Question

In an examination 80% of the students passed by in English 85% in mathematics and 75% in both English and mathematics if 40 students fail in both the subjects are found the total number of students​

Answer 1

Let the -

• total number of students be x

→ 80% students passed in English examination.

$\rightarrow\:\sf{\dfrac{80}{100}\:\times\:x}$

$\rightarrow\:\sf{\dfrac{4x}{5}}$ ...(1)

→ 85% students passed in mathematics examination.

$\rightarrow\:\sf{\dfrac{85}{100}\:\times\:x}$

$\rightarrow\:\sf{\dfrac{17x}{20}}$ ...(2)
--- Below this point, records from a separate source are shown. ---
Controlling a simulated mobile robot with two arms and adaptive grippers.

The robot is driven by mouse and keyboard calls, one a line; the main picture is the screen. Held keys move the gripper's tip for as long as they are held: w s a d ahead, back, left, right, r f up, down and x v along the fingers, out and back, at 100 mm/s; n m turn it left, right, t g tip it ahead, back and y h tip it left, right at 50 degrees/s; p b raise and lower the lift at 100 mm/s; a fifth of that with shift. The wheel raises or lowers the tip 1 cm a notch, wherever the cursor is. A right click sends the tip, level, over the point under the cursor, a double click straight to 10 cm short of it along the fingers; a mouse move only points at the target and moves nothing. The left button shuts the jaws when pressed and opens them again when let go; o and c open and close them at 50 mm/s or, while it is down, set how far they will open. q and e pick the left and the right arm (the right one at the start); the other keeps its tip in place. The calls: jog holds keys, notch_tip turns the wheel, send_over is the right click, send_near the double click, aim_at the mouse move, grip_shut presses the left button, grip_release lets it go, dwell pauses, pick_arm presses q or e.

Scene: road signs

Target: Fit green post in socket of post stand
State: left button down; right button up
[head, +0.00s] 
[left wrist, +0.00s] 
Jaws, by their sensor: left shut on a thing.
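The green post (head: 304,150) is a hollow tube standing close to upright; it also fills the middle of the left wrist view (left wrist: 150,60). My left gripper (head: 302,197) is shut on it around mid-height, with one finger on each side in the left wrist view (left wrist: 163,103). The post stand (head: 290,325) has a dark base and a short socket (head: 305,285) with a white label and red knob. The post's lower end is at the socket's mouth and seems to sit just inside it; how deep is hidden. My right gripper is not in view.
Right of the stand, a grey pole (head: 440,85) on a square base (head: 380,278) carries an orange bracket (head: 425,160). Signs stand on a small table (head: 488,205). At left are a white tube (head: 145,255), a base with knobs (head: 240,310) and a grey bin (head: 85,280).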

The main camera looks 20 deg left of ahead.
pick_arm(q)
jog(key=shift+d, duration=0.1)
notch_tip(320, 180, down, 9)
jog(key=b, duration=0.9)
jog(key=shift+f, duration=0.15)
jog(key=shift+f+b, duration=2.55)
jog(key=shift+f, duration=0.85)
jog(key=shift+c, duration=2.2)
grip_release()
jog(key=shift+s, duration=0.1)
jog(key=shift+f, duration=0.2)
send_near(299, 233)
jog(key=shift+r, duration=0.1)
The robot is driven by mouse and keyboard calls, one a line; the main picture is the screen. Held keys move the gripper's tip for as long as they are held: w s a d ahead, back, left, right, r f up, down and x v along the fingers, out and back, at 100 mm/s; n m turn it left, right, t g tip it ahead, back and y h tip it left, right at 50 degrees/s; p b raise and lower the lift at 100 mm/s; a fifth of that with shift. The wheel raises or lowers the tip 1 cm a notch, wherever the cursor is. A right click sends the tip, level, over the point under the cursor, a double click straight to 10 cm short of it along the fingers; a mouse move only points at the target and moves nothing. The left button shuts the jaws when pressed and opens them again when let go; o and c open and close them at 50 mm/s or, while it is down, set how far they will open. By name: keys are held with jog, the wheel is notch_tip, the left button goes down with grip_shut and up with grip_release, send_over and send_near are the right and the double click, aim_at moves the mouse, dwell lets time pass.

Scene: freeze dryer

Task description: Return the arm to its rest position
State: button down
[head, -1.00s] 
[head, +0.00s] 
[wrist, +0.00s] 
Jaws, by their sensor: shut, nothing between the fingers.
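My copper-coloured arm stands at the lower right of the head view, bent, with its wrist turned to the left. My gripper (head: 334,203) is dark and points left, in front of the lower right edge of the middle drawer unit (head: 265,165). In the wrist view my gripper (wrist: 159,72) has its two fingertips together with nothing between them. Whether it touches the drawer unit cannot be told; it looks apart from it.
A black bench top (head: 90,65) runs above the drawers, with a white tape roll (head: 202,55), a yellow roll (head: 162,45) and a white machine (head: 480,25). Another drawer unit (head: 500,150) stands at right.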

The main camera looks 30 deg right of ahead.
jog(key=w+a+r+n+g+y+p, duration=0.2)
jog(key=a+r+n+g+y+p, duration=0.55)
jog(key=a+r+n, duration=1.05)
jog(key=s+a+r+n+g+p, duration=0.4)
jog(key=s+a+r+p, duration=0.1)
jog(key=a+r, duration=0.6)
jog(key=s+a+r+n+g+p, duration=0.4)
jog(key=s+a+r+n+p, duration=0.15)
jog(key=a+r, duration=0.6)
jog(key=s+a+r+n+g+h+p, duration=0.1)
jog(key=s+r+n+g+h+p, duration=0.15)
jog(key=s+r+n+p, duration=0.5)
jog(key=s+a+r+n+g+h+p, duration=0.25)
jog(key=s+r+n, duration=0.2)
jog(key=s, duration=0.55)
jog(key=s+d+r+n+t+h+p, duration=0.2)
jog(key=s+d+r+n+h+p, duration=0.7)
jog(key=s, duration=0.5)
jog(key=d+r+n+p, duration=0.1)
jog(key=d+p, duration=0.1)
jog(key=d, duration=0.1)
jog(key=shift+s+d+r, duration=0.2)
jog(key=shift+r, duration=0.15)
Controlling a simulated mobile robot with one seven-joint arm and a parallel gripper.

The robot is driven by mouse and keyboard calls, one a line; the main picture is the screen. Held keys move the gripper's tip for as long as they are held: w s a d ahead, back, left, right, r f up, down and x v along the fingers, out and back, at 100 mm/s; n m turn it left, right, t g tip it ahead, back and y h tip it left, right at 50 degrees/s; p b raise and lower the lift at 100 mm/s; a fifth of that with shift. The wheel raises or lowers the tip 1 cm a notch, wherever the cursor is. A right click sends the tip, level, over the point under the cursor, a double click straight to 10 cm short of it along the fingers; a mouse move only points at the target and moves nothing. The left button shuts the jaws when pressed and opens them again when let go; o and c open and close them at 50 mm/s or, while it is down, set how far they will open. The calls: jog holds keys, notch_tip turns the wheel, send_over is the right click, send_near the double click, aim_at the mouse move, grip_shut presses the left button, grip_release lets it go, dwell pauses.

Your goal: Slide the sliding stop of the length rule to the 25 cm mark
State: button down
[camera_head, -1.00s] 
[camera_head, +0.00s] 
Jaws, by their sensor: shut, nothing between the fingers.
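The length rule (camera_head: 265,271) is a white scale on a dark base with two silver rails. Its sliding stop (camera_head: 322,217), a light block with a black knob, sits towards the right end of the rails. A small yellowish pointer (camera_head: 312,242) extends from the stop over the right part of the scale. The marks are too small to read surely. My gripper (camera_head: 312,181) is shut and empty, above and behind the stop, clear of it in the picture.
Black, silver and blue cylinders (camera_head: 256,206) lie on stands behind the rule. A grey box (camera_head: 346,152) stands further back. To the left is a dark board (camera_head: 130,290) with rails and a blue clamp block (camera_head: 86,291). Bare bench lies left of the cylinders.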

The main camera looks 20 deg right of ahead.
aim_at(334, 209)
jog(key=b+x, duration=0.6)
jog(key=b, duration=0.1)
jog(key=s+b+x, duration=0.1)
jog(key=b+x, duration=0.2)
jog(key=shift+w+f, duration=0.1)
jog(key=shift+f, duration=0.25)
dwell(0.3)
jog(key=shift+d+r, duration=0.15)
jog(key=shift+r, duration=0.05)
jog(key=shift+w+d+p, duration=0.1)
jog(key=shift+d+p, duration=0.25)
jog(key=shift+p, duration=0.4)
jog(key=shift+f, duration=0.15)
→ 75% students passed in both english and mathematics examination.

$\rightarrow\:\sf{\dfrac{75}{100}\:\times\:x}$

$\rightarrow\:\sf{\dfrac{3x}{4}}$ ...(3)

Also, 40 students fail in both english and mathematics.

$\therefore$ Number of students who passed in english only = Students passed in English - Students passed in both subjects.

$\implies\:\sf{\dfrac{4x}{5}\:-\:\dfrac{3x}{4}}$

$\implies\:\sf{\dfrac{16x\:-\:15x}{20}}$

$\implies\:\sf{\dfrac{x}{20}}$

Similarly,

Number of students who passed in mathematics only = Students passed in mathematics - Students passed in both subjects.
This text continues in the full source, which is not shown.